Her ne şekilde olursa olsun bu sene gerçekten fakir ve fukaramız, aç kalanımız çok olacağı için bu yardımlar yine de çok önemlidir.
Belki sosyal medyada ifşa edilmesi, diğer zengini özendirmesi yönüyle de olumlu etki yapabilir.
Yine de bu konuda ihtiyaç sahiplerinin şerefini, gururunu rencide etmeden hareket edilmesi hem Türk töresinin hem de dinimiz İslâm'ın gereğidir.
Daha birçok geleneğimiz var; eşimizi, dostumuzu iftara davet etmek de önemli bir gelenektir.
Bu davetlerde ev sahibinin davet ettiği kişilere diş kirası adı verilen hediye vermesi de adettendir.
Bu geleneğin Kutadgu Bilig eserinde de geçtiği bilinir.

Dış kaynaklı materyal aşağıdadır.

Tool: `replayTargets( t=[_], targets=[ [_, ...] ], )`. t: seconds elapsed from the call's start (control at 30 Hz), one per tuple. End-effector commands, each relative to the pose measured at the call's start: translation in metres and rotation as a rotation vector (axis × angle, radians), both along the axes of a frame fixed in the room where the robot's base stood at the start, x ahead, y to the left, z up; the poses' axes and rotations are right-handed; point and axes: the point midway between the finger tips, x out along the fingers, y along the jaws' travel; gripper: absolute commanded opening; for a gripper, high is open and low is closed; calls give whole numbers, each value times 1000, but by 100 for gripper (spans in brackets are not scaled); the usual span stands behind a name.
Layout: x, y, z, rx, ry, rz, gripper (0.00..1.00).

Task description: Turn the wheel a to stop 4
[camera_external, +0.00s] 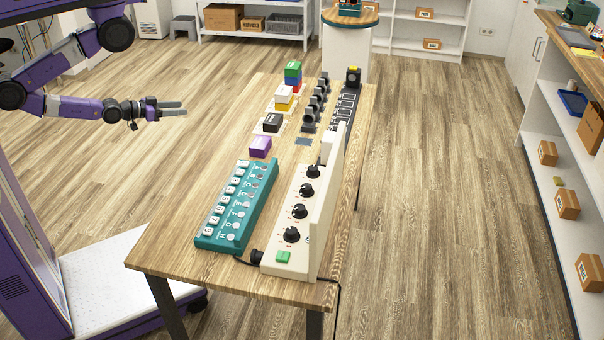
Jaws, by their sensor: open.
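A cream panel (277,262) stands near the front right of the wooden table. It bears a row of black round knobs; the nearest knob (291,234) is the largest in view, and others run back from it. Small red marks surround the knobs. The labels are too small to read, so I cannot tell which knob is wheel a or which stop any knob points to. My gripper (185,108) is open and empty. It points right, left of the table and well away from the knobs.
A teal button box (215,242) stands left of the panel. A purple block (260,146), a black block (272,122) and stacked coloured blocks (293,73) stand behind it. An upright cream board (328,200) rises along the panel's right side. A green button (283,257) is at its front.

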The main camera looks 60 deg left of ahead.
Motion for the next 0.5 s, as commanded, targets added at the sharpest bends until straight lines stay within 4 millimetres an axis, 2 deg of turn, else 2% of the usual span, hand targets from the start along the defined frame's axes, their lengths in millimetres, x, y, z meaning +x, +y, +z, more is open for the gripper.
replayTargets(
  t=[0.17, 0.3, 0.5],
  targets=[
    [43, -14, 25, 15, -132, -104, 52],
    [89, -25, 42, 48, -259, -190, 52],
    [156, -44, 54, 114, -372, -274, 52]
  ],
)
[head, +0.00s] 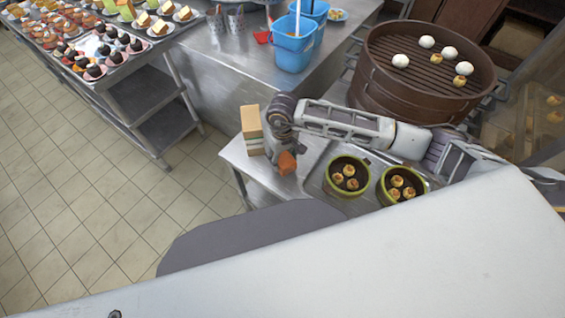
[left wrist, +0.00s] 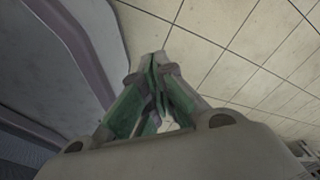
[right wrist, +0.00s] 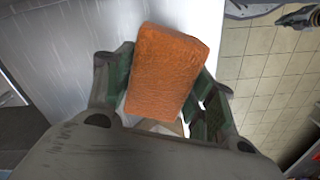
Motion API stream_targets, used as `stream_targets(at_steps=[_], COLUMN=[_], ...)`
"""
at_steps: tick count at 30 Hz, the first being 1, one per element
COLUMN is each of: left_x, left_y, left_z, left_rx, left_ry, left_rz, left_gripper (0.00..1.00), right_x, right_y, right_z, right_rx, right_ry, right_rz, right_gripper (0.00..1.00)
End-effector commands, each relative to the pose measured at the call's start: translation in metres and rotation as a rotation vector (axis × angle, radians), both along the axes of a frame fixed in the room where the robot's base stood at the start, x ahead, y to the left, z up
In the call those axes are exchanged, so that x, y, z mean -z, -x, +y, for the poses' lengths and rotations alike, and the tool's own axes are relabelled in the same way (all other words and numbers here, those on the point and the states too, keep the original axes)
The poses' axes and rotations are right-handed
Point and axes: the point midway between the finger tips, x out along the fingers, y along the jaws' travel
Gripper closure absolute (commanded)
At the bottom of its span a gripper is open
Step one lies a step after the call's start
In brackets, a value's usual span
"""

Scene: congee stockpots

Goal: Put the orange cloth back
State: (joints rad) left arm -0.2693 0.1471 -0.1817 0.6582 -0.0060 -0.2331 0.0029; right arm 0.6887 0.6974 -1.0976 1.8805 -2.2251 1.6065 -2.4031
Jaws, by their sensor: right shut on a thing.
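The orange cloth (head: 287,162) is a small folded block at the tip of my right gripper (head: 282,152), low over the left end of the small metal table (head: 265,176). In the right wrist view the orange cloth (right wrist: 165,70) sits between the two fingers of my right gripper (right wrist: 163,95), which are shut on it. Whether the cloth touches the table I cannot tell. My left gripper (left wrist: 155,62) shows only in the left wrist view. Its fingers meet at the tips, with nothing between them, above the tiled floor.
A stack of tan blocks (head: 250,130) stands close left of my right gripper. Two green-rimmed bowls of buns (head: 348,176) (head: 402,184) sit in a tray on the right. Behind are a large brown steamer (head: 365,88) and blue buckets (head: 292,50). Tiled floor (head: 90,200) is clear on the left.

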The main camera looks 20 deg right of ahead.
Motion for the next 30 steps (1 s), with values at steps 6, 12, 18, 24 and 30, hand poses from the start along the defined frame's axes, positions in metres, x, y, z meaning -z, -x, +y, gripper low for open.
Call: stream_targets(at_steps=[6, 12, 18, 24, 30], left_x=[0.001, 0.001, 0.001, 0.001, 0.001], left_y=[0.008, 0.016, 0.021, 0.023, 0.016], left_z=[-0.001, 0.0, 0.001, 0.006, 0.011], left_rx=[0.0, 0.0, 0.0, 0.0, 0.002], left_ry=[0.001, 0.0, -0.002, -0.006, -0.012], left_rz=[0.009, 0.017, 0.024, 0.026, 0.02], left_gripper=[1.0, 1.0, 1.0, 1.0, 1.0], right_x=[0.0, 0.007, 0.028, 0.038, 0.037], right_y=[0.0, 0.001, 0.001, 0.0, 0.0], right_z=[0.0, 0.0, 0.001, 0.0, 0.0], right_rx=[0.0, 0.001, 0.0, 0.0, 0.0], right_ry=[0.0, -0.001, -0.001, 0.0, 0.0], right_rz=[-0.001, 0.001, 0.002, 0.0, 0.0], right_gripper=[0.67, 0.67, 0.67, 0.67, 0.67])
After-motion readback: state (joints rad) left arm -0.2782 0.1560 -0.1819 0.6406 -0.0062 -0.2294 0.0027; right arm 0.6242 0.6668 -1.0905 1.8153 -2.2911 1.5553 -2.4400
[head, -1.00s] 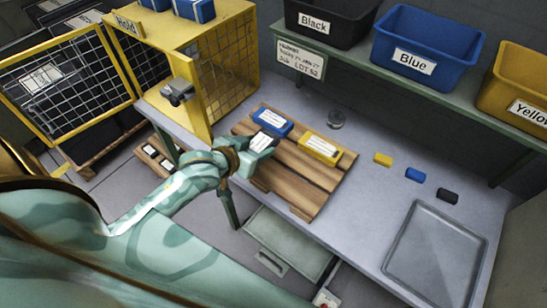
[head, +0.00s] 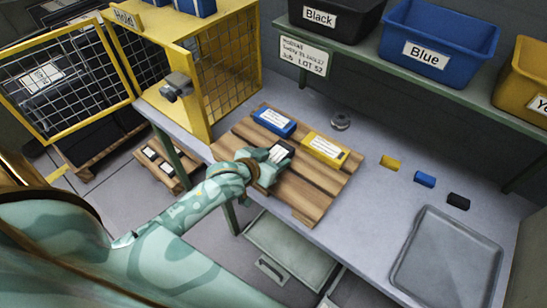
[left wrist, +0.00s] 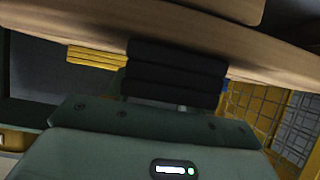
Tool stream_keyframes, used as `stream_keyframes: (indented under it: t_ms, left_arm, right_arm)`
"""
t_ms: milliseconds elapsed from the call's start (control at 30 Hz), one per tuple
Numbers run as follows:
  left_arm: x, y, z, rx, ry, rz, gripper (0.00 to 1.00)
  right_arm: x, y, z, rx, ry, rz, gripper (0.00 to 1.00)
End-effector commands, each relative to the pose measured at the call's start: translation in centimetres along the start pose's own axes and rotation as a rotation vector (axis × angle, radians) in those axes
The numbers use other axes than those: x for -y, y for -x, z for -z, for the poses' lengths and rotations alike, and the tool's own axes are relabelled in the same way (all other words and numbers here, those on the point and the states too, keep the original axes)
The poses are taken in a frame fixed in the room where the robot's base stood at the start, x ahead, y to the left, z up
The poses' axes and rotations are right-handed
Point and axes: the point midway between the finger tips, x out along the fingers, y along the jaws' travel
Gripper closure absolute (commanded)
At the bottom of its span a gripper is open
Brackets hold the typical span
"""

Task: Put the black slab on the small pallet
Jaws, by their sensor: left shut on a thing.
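The black slab (head: 281,151), with a white label on top, is held in my left gripper (head: 271,163). It is over the small wooden pallet (head: 300,205) on the bench, between the blue slab (head: 274,122) and the yellow slab (head: 325,150), towards the pallet's near side. I cannot tell whether the slab touches the pallet. My right gripper is not in view.
Small yellow, blue and black blocks (head: 458,200) and a grey tray (head: 445,262) lie on the bench's right side. A yellow mesh cage (head: 228,75) stands left of the pallet. Labelled bins (head: 427,40) line the shelf. Another pallet (head: 170,180) is on the floor.

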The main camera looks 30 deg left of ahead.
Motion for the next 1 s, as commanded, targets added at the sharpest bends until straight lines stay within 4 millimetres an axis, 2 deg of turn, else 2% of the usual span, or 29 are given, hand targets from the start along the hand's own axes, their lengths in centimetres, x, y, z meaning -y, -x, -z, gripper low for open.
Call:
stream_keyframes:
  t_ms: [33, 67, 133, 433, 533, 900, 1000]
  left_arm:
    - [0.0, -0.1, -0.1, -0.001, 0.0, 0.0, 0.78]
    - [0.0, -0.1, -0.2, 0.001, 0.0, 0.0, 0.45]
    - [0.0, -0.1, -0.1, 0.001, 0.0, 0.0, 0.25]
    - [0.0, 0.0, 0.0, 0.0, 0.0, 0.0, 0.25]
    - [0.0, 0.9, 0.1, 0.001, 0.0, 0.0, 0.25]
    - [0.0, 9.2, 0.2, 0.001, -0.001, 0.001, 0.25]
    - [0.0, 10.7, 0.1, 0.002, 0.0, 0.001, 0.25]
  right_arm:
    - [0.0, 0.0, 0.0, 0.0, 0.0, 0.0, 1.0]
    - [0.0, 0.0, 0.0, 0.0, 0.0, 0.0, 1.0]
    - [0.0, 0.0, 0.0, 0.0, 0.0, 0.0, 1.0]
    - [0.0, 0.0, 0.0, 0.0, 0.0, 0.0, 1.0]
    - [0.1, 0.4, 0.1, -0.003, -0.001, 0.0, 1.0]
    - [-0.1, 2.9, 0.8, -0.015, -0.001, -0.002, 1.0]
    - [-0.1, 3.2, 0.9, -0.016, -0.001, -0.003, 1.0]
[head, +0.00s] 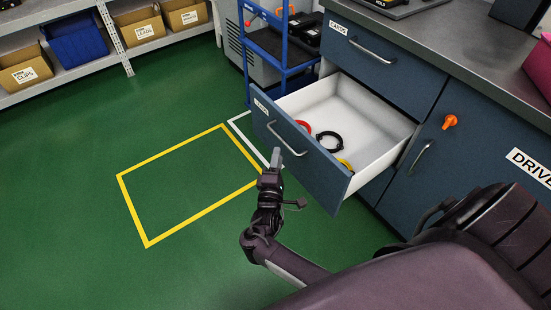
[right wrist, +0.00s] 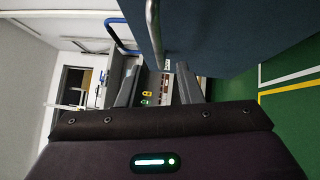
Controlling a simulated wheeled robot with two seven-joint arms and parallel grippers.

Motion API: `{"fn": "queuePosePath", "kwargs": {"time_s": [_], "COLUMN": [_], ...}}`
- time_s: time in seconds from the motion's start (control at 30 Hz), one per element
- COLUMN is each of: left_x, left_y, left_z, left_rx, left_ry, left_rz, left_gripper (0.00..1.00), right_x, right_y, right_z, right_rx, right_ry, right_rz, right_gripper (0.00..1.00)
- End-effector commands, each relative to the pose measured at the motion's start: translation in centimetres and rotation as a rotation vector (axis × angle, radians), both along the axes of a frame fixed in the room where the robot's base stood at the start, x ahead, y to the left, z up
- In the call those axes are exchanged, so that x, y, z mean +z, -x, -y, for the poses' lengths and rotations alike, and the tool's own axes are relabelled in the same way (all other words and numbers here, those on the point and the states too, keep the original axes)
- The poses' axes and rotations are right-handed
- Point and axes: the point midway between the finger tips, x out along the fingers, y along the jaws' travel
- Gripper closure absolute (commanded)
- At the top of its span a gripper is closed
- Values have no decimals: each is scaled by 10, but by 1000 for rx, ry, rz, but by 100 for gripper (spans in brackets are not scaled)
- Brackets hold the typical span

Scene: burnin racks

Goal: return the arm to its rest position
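My right gripper (head: 275,160) is in front of the open drawer's blue front (head: 300,150), near its bar handle (head: 287,139). In the right wrist view its two fingers stand apart with nothing held between them (right wrist: 160,88). The drawer handle (right wrist: 155,32) and the blue drawer front (right wrist: 215,35) show beyond the fingers there. I cannot tell whether a finger touches the drawer. My right forearm runs down toward the bottom of the head view. My left gripper is not in view.
The pulled-out drawer (head: 385,150) holds red, black (head: 329,141) and yellow rings. A blue cart (head: 280,50) stands behind it. The grey counter (head: 440,40) is at right. Green floor with a yellow outline (head: 147,241) is free at left; shelves with bins (head: 75,40) stand beyond.

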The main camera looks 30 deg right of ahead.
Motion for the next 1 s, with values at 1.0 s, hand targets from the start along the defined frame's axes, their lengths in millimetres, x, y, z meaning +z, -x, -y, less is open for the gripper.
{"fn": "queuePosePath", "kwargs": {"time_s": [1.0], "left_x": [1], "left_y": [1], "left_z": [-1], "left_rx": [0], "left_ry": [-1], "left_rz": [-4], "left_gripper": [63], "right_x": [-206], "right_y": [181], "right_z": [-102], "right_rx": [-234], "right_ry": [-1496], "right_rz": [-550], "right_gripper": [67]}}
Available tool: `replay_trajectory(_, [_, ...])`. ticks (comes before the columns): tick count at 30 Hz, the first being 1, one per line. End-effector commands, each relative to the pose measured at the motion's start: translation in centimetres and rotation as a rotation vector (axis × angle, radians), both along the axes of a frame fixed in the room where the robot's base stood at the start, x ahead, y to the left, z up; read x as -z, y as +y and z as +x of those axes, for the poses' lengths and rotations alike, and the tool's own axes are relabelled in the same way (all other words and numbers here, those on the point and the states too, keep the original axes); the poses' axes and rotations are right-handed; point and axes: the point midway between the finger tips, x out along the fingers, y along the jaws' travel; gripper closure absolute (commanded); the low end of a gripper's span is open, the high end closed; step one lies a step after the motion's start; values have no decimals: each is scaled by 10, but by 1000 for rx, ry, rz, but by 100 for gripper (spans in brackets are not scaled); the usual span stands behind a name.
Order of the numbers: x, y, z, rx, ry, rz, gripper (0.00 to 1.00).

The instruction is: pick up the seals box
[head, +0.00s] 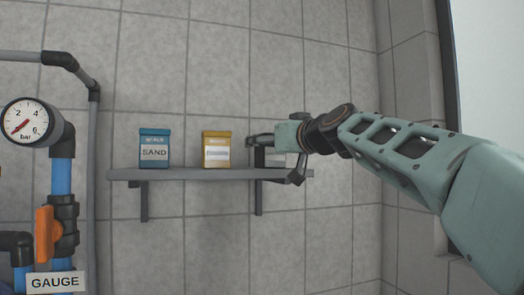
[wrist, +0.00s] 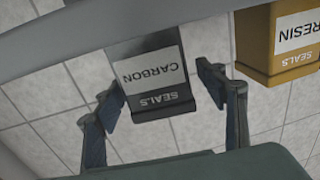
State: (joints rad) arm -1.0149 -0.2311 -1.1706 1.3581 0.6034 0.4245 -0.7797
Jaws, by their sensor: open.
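A black box (wrist: 152,72) shows upside down in the wrist view. It has a white label reading CARBON and the printed word SEALS. In the head view only a part of it (head: 273,158) shows at the right end of the shelf, behind my gripper. My gripper (head: 279,155) is open and empty there. In the wrist view its fingers (wrist: 162,92) stand apart, one to each side of the black box; I cannot tell whether either touches it. A yellow box (head: 216,149) stands left of it; the wrist view shows it (wrist: 275,45) labelled RESIN, also printed SEALS.
The grey wall shelf (head: 190,174) holds the boxes. A blue box (head: 154,148) labelled SAND stands at its left. Pipes with a pressure gauge (head: 27,121) and an orange valve handle (head: 44,233) are at far left. The tiled wall is close behind; the space below the shelf is clear.

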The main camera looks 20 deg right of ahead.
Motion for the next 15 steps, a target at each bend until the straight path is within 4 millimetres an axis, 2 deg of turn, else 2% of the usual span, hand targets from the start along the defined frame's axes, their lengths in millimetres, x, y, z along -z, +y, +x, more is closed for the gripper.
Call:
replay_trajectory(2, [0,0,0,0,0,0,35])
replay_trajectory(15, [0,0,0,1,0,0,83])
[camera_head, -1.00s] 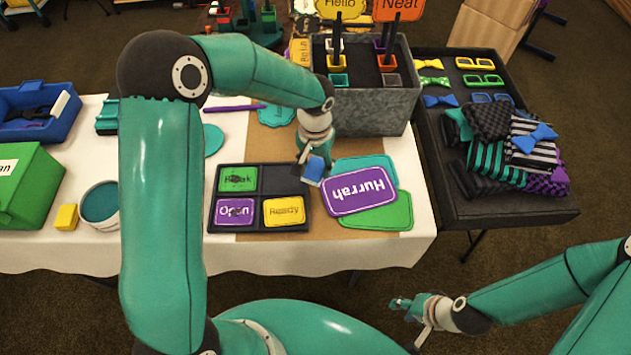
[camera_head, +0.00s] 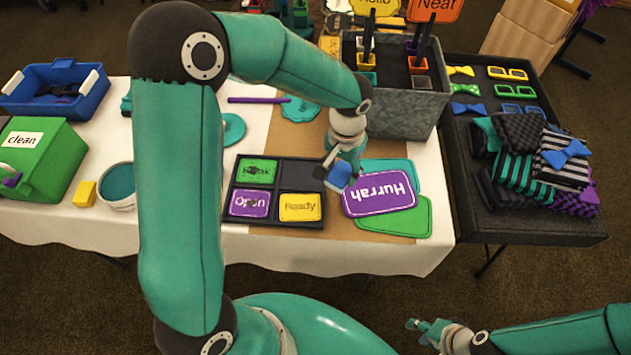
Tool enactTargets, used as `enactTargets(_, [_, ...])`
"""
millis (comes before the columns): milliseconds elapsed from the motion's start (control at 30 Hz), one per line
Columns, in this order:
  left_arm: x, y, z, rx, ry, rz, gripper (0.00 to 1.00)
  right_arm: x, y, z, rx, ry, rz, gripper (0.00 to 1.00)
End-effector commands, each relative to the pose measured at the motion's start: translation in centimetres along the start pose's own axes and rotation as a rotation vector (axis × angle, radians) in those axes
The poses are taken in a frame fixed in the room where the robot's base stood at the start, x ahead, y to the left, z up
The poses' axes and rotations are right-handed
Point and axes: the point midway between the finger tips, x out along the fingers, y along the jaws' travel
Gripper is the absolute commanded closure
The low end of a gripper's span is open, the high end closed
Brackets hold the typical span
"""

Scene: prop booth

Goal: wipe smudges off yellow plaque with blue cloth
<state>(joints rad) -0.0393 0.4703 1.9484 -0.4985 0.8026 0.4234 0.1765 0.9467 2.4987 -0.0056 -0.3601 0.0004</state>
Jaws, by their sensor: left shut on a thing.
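The yellow plaque (camera_head: 300,207), lettered "Ready", lies in the front right compartment of a dark tray (camera_head: 302,178). Its lettering looks greyish; smudges on it are too small to tell clearly. My left gripper (camera_head: 336,170) is shut on the blue cloth (camera_head: 341,173), which shows as a small blue patch. It is above the tray's right edge, behind and right of the yellow plaque and apart from it. A purple plaque (camera_head: 249,204) and a green plaque (camera_head: 256,172) with dark marks lie in the left compartments. My right gripper (camera_head: 420,327) is low at the front, off the table.
A purple "Hurrah" sign (camera_head: 380,194) lies on teal and green signs right of the tray. A grey bin (camera_head: 408,112) stands behind.

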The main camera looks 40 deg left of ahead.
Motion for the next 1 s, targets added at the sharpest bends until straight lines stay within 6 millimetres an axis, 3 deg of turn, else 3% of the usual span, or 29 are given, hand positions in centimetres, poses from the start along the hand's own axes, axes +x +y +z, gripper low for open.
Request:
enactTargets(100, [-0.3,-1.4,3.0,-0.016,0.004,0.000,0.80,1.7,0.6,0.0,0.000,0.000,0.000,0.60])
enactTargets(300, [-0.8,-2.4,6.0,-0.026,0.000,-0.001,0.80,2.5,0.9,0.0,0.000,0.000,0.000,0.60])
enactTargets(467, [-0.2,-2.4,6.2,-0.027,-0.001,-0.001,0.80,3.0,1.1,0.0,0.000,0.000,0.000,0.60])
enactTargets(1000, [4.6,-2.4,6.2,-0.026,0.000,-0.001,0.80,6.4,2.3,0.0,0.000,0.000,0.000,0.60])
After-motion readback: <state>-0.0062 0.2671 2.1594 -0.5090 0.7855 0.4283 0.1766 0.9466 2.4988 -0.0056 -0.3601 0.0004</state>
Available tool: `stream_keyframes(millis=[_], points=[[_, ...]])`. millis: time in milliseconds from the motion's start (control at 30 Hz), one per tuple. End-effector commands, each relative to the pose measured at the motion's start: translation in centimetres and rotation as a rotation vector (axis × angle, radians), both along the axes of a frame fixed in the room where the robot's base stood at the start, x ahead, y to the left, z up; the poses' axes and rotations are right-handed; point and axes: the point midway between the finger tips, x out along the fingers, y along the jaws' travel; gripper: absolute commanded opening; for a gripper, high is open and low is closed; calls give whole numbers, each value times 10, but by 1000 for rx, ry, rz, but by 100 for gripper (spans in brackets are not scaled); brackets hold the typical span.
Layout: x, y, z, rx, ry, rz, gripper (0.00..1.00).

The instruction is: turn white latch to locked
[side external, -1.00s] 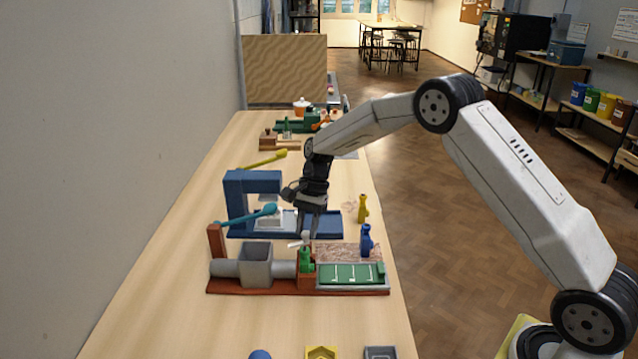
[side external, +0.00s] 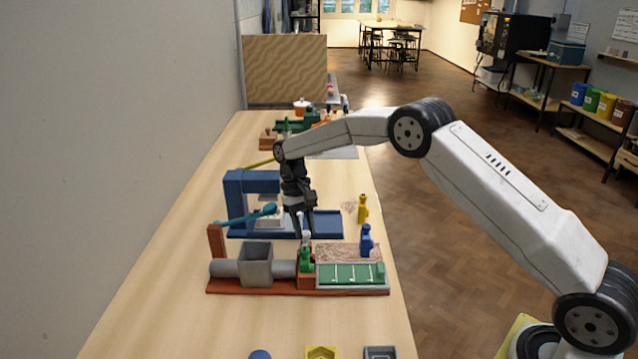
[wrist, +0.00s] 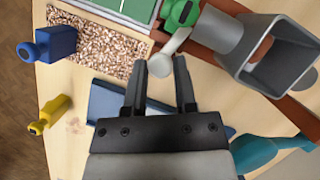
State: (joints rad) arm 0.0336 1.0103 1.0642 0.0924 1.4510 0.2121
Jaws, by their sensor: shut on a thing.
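The white latch (wrist: 172,47) is a short lever with a round end, mounted on a green block (wrist: 181,12). In the side external view the latch (side external: 306,237) sits on top of the green block (side external: 306,260), on the red-brown base of the grey pipe-and-hopper model. My gripper (wrist: 162,64) has a dark finger on each side of the latch's round end and is shut on it. In the side external view my gripper (side external: 304,236) reaches down from behind to the latch. The fingers partly hide the latch there, so its exact angle is hard to read.
A grey hopper (wrist: 272,55) stands close right of the latch in the wrist view. A blue bottle-like piece (side external: 366,241) and a yellow one (side external: 362,209) stand to the right. A blue frame (side external: 237,200) with a teal lever (side external: 246,215) is behind.

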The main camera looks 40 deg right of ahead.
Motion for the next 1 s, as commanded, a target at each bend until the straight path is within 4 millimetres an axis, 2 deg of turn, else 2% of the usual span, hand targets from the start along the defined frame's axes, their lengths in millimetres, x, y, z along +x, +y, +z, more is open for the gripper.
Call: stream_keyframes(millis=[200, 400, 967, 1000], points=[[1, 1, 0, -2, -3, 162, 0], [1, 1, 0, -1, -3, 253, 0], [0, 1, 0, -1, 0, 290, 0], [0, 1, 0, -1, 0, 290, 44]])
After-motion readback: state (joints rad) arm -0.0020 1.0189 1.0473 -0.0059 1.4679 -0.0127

Ramazanın belki de en sevimli ve hepimizin çocukluğundan hatırladığı adetlerinden biri de tekne orucu geleneğidir.
Küçük yaştaki çocuklar büyükleri ile sahura kalkmanın heyecanı ve ayrıcalığını yaşarken, bunu ertesi gün öğleye kadar tuttuğu oruç ile taçlandırırdı.
Tekne orucu adı verilen bu gelenek ile küçük yavrularımızın Ramazan ayında dinî yükümlülüklere ısınması, bu ayı idrak etmesi sağlanırdı.
Bu ekonomik şartlarda, önceki yıllardan zor geçecek olan bu seneki mübarek Ramazan ayının hepimize kutlu olmasını, başta Türk ve İslâm alemi olmak üzere, tüm insanlığa barış ve hayır getirmesini dilerken, vefatının 25. yılında Türk Milliyetçilerinin lideri Başbuğ Alparslan Türkeş'i de rahmetle anıyorum.